Business of Software has long stood as a unique conference for me: while nearly every tech conference I attend focuses on the technological side of delivering a solution, Business of Software focuses on actually delivering the goods. How do you reach people? How do you know you’ve reached people? How, if you’ve reached people, do you turn that into profit so that you can keep making people’s lives better?
These are insanely important questions, and ones that are far too easily glossed over in the debate of what database software to use, or what language has the easiest hires, and that’s a huge part of why so few start-ups actually manage to get anywhere.
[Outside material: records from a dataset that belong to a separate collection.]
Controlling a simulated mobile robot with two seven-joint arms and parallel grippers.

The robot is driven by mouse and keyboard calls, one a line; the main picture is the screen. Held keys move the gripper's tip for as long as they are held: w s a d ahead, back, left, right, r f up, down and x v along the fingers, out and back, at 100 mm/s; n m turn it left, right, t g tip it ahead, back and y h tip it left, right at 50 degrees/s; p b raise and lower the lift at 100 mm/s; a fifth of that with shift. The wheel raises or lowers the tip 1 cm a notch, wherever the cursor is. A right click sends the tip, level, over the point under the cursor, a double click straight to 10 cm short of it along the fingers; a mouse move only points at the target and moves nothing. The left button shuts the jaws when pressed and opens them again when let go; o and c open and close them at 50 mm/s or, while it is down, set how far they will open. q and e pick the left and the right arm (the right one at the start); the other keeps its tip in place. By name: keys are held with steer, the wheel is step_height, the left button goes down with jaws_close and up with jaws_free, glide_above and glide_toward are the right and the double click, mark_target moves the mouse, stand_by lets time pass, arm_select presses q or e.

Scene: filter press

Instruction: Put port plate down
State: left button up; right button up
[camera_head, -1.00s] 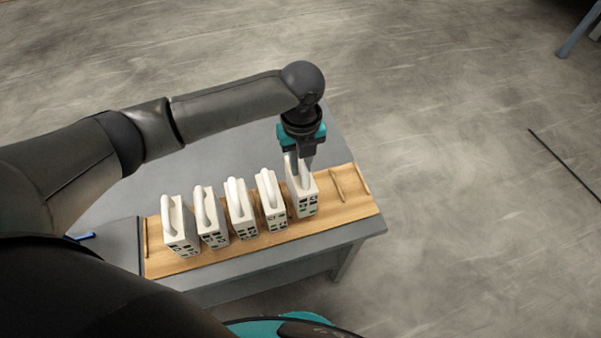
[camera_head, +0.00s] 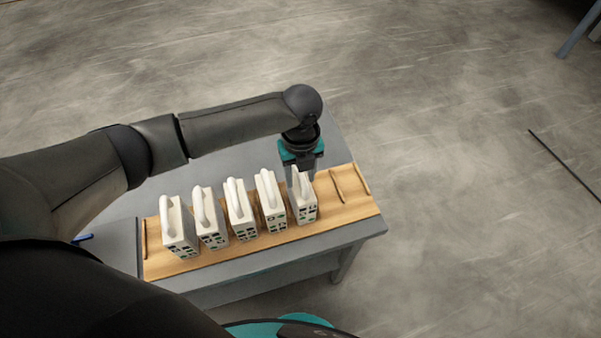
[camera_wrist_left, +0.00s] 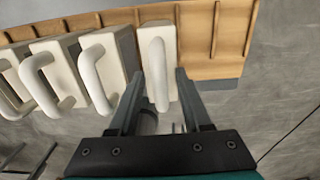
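The port plate, a cream block with a white loop handle and small coloured port marks, is likely the rightmost plate (camera_head: 306,208) in the row. It stands upright in the wooden rack (camera_head: 348,205). It also shows in the left wrist view (camera_wrist_left: 171,42), its handle between my fingers. My left gripper (camera_head: 301,174) is just above and behind this plate. In the left wrist view, my left gripper's fingers (camera_wrist_left: 160,73) are apart, with gaps on both sides of the handle. My right gripper is in neither view.
Several similar plates (camera_head: 240,214) stand in a row to the left, close together. Empty slots between wooden dividers (camera_head: 338,184) lie to the right in the rack. The rack rests on a grey table (camera_head: 240,277). A blue item (camera_head: 83,238) lies at the table's left.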

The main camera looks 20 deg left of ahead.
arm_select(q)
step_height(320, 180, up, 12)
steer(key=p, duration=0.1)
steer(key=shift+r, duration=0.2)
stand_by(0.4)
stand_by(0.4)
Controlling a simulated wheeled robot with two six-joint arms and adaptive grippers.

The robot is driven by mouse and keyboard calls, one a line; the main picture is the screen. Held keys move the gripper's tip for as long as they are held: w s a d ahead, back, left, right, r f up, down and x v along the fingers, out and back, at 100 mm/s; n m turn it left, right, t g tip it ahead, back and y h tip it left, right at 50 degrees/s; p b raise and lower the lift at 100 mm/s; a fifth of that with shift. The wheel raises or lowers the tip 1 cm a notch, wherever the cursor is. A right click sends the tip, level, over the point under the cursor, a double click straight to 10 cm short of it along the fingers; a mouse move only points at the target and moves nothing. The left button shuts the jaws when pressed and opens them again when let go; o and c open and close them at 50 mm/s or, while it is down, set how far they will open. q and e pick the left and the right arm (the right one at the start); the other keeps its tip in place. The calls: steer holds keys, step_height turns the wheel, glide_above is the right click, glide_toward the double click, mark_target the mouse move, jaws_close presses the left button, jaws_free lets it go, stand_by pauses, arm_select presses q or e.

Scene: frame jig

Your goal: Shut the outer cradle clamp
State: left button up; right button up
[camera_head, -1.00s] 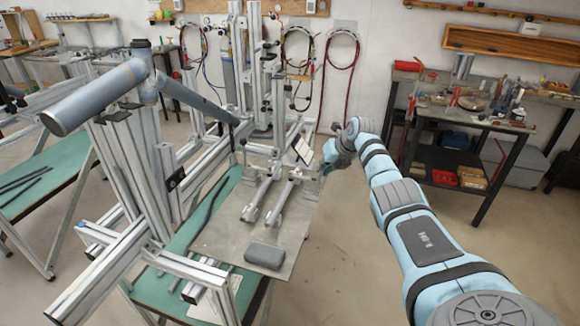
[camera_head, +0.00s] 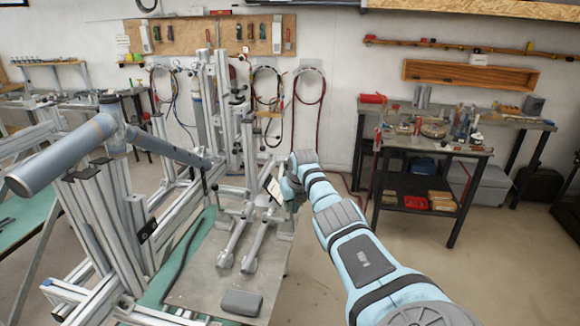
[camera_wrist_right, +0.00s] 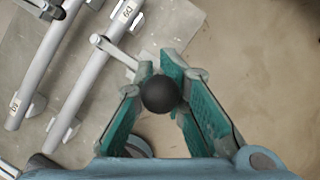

Business of Software, as a conference, is a world apart. I meet amazing developers at the conference, true. But the main people I meet are people who get stuff done: that forgotten part of the “Smart And Gets Things Done” duet, without which you end up with academic projects that, while amazing, and possibly theoretically world-changing, will never reach more than the three developers who programmed it.
As a rule, people who attend Business of Software both have brilliant ideas, and know how to package that idea into something people will actually pay for. Some idealistic part of me may wish that this last part weren’t necessary, but at the moment, it definitely is: you can invent a literal best-thing-in-the-world, but if you don’t know how to reach the people who want it, you will fade into obscurity.
Maybe it’s because of how different Business of Software feels from other conferences I’ve attended that I was caught so completely off-guard by the last speech of the day, delivered by Noah Kagan. But I’d like to believe that I’d be insanely offended hearing his speech at any conference.
Noah had a point. I think. I think it was that you need to do what you enjoy doing in order to succeed. The reason I’m unclear if that was his point is that I got so angry at a remark he made that I forgot most of the talk.
Noah’s speech was highly entertaining to the audience in large part due to being obscene. Partially in the classic sense—there was certainly no shortage of fucks, shits, and the like—but also in content. Calling out the thinnest person in the room? Uncomfortable. Calling out the heaviest person in the room? Inappropriate. Making the audience recite “Will you sleep with me” one word at a time? No swear words, but insanely bad taste.
But the coup, for me, was something he mentioned in passing, as an afterthought: he identified the Three “P”s of entrepreneurship:1
“Profits, people and…you can figure it out.”
[Muttering amongst the audience.]
“Women. People, profits, and women. Or men. Whatever. People, profits, and women.”
Are you saying women aren’t people? Or are you saying that the only reason you care about women is the sex? Because your phrasing has left you only those two options.
I’ve read about the sexism that’s happened at Ruby conferences, and thought, Yeah, but my communities would never do that. And I’ve read about the sexism that’s happened at overseas Microsoft venues, and thought, Yeah, but my communities would never do that.
But my community did just do that.
And no one seemed to care. At tonight’s mixer, I talked to at least a half dozen people about Noah’s talk, and the general sentiment was, “Eh, it was offensive, but it was funny. Who cares?”
I expect better than that from this conference. Partially because of the constituency, but also partly because, in the past, Fog Creek was directly associated with it. It isn’t now, and it hasn’t been for some time, and I want to make that very clear. But I still feel a professional attachment to Business of Software that was violated today.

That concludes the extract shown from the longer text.